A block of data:
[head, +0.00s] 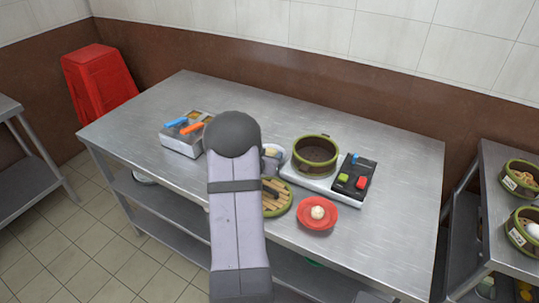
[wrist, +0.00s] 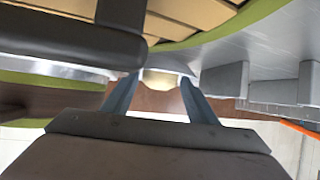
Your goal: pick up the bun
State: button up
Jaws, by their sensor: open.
---
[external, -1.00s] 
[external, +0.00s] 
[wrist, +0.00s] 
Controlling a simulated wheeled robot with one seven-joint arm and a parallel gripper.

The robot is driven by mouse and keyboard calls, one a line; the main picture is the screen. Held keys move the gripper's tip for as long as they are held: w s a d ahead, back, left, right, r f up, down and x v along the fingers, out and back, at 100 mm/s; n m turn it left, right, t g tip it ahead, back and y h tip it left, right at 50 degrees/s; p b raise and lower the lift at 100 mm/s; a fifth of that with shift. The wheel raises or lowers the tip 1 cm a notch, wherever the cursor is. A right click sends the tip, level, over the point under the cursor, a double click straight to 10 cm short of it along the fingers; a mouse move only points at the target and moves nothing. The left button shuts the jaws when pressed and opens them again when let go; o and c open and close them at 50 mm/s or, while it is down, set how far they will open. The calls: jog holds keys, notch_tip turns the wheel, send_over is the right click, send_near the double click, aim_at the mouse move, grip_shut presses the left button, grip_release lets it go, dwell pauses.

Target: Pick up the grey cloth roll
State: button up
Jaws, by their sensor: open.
* * *
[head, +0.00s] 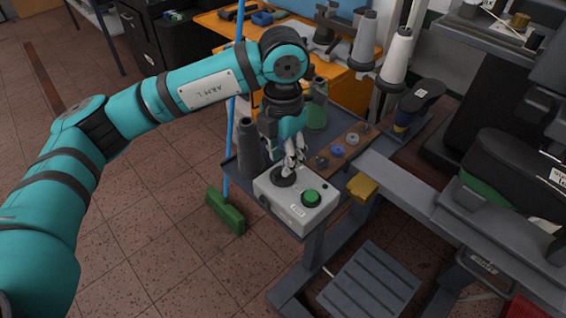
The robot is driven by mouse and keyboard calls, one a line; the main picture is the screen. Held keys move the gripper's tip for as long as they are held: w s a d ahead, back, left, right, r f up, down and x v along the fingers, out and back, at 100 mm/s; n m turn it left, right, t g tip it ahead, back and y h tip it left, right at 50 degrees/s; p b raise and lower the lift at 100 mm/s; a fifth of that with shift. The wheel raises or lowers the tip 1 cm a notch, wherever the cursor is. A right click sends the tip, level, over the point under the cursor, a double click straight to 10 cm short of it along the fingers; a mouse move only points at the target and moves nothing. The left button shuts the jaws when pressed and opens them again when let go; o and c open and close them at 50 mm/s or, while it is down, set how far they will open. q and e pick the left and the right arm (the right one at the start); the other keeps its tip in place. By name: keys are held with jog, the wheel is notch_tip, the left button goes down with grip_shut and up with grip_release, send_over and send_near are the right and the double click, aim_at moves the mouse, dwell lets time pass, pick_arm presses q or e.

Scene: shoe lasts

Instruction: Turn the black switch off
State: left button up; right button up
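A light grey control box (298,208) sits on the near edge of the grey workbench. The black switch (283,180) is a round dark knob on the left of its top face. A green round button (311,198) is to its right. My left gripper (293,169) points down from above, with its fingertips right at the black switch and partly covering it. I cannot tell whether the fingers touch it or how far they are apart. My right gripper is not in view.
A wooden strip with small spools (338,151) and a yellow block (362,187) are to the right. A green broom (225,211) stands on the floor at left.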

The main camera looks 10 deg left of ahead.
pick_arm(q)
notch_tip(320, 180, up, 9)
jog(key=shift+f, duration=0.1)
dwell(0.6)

Aim of the task: Exactly the lines from the line that has "[external, -1.00s]" through the line that has "Controlling a simulated" are to be repeated, both included, with nothing added.

Response to this exercise:
[external, -1.00s] 
[external, +0.00s] 
[wrist, +0.00s] 
Controlling a simulated wheeled robot with one seven-joint arm and a parallel gripper.

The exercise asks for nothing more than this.